[Raw records]

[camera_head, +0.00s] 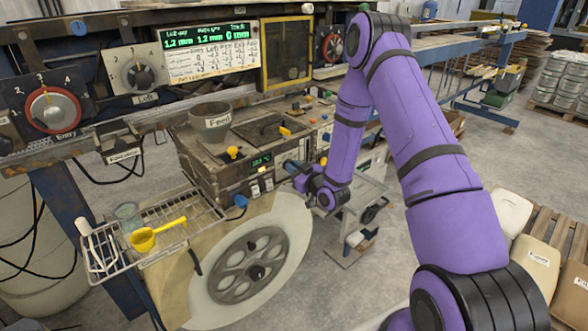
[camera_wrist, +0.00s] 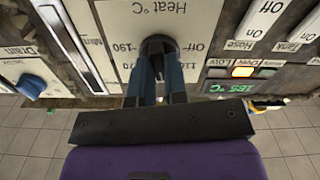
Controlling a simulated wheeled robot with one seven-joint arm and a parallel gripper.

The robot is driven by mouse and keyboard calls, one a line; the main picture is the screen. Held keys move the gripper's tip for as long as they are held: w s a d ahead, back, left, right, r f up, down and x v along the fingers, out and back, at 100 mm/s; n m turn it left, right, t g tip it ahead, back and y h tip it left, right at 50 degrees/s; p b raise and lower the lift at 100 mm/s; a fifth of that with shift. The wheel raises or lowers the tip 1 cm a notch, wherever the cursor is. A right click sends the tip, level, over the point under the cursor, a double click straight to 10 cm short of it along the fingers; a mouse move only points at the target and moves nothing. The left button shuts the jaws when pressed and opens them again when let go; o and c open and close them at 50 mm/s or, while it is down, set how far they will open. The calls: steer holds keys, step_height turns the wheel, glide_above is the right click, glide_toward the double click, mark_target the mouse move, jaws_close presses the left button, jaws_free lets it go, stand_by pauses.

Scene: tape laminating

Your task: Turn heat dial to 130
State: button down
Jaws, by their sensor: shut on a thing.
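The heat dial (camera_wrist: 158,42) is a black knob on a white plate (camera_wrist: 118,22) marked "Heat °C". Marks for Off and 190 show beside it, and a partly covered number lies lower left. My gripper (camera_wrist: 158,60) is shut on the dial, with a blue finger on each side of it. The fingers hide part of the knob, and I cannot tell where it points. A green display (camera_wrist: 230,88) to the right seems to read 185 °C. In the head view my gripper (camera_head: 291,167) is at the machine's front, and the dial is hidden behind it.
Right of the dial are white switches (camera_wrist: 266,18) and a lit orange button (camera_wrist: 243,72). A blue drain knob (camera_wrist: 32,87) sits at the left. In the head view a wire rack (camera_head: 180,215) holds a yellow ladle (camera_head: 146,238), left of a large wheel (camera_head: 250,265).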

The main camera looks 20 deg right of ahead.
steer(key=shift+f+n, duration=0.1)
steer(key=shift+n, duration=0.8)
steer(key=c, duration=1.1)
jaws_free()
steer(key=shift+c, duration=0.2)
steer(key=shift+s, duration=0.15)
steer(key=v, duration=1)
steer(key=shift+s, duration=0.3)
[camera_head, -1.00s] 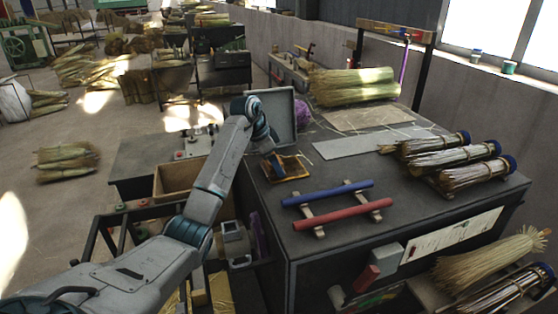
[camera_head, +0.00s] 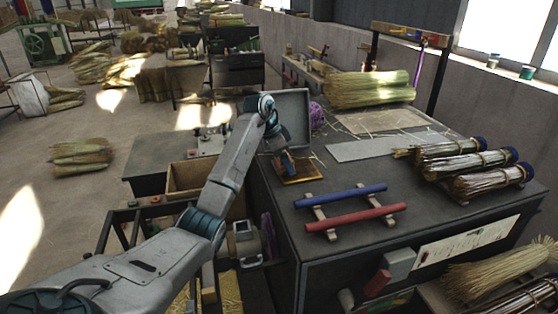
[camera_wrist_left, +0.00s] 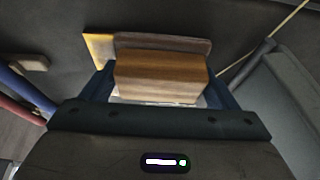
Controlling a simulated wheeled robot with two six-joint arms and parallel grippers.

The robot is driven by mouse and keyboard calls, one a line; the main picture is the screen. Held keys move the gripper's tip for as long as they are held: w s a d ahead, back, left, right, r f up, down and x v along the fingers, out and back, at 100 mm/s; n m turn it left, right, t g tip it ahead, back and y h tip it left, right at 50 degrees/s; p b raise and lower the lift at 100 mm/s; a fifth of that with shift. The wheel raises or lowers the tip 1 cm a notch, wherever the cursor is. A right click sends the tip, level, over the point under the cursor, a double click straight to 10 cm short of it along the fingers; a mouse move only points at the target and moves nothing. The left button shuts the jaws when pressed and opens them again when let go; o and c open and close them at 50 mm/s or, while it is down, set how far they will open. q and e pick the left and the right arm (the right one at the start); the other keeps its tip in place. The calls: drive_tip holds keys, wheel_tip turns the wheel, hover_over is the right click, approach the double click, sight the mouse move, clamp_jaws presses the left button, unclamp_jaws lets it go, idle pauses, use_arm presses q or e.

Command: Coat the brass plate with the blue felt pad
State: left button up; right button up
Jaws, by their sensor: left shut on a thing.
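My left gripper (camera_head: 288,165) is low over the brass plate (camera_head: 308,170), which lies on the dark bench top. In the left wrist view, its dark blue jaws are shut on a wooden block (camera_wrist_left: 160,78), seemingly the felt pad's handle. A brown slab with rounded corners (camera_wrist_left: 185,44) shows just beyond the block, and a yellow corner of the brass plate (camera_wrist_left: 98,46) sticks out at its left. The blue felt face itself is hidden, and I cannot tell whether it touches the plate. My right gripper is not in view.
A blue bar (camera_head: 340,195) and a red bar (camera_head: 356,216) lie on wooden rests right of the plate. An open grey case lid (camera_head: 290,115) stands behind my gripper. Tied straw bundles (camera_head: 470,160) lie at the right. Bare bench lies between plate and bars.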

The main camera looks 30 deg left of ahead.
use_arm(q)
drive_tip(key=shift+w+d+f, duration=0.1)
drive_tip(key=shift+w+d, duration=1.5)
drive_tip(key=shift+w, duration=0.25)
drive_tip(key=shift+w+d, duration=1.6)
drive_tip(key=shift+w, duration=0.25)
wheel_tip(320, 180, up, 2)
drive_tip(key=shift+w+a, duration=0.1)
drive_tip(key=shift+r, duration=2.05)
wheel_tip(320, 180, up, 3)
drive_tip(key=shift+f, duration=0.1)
==
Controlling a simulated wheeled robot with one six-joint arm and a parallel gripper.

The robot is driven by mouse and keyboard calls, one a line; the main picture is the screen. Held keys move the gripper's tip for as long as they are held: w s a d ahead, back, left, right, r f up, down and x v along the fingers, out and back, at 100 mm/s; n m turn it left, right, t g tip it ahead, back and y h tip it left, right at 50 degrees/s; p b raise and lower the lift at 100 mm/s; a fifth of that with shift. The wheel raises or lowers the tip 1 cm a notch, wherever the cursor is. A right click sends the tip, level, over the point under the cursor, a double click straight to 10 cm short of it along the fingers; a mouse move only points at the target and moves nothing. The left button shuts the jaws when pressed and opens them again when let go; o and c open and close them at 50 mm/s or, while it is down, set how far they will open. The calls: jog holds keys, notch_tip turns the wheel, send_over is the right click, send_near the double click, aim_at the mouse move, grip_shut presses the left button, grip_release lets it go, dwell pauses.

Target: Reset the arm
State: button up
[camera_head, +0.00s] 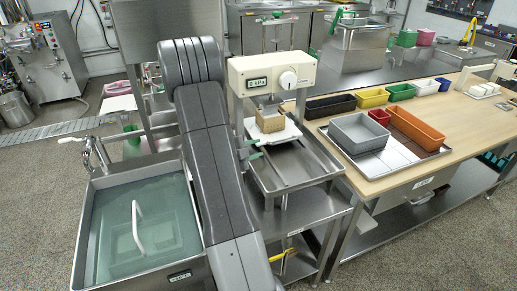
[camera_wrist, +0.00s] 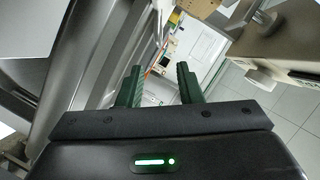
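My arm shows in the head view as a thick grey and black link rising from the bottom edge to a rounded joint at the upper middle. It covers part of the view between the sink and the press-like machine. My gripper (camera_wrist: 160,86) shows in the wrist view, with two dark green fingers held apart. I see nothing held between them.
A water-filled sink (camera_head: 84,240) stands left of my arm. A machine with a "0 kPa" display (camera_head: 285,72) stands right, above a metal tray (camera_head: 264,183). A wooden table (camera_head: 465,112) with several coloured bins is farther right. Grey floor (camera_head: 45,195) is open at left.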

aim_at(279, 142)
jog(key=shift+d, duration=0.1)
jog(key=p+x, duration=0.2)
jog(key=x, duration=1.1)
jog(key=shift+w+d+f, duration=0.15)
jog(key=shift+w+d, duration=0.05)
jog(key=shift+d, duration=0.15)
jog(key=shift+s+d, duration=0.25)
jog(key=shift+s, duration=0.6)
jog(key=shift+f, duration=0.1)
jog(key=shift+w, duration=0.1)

• WHAT THE EXERCISE ASKS
In the listing above, find the line with "[camera_head, -1.00s]" and the line with "Controlling a simulated wheeled robot with two". Copy exactly those lines and all between them, minus the images.

• WRITTEN REPLY
[camera_head, -1.00s] 
[camera_head, +0.00s] 
[camera_wrist_left, +0.00s] 
Controlling a simulated wheeled robot with two six-joint arms and parallel grippers.

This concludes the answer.